* [WHAT THE TASK REQUIRES]
Repeat the entire listing exactly.

start

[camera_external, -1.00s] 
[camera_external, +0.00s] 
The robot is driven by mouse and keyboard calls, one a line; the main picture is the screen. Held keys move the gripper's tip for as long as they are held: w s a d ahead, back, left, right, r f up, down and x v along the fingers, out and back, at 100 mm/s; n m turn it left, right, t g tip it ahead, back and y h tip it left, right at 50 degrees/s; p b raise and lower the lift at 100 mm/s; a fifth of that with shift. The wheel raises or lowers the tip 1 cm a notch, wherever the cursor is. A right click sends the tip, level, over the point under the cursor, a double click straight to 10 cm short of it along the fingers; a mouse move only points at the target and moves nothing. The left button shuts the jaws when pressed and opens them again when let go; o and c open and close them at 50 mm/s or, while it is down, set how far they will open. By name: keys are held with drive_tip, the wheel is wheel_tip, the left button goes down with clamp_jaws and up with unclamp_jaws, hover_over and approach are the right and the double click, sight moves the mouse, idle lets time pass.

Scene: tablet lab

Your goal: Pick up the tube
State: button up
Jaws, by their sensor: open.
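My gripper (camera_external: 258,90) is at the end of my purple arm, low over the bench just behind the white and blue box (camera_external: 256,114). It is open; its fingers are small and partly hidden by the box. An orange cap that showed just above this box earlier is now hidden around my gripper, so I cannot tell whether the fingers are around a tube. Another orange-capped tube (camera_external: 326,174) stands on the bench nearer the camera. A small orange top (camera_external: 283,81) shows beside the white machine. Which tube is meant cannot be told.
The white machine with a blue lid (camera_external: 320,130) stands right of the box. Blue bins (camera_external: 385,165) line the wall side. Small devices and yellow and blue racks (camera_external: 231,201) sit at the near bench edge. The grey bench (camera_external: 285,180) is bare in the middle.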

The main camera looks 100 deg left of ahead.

end

* [EXERCISE ANSWER]
[camera_external, -1.00s] 
[camera_external, +0.00s] 
The robot is driven by mouse and keyboard calls, one a line; the main picture is the screen. Held keys move the gripper's tip for as long as they are held: w s a d ahead, back, left, right, r f up, down and x v along the fingers, out and back, at 100 mm/s; n m turn it left, right, t g tip it ahead, back and y h tip it left, right at 50 degrees/s; p b raise and lower the lift at 100 mm/s; a fifth of that with shift. The wheel raises or lowers the tip 1 cm a notch, wherever the cursor is. A right click sends the tip, level, over the point under the cursor, a double click straight to 10 cm short of it along the fingers; a mouse move only points at the target and moves nothing. The left button shuts the jaws when pressed and opens them again when let go; o and c open and close them at 50 mm/s or, while it is down, set how far they will open. By name: keys are held with drive_tip, the wheel is wheel_tip, the left button goes down with clamp_jaws and up with unclamp_jaws, hover_over and approach are the right and the double click, sight moves the mouse, idle lets time pass.

Scene: tablet lab

Your goal: Pick up the tube
State: button up
Jaws, by their sensor: open.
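My gripper (camera_external: 258,90) is at the end of my purple arm, low over the bench just behind the white and blue box (camera_external: 256,114). It is open; its fingers are small and partly hidden by the box. An orange cap that showed just above this box earlier is now hidden around my gripper, so I cannot tell whether the fingers are around a tube. Another orange-capped tube (camera_external: 326,174) stands on the bench nearer the camera. A small orange top (camera_external: 283,81) shows beside the white machine. Which tube is meant cannot be told.
The white machine with a blue lid (camera_external: 320,130) stands right of the box. Blue bins (camera_external: 385,165) line the wall side. Small devices and yellow and blue racks (camera_external: 231,201) sit at the near bench edge. The grey bench (camera_external: 285,180) is bare in the middle.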

The main camera looks 100 deg left of ahead.

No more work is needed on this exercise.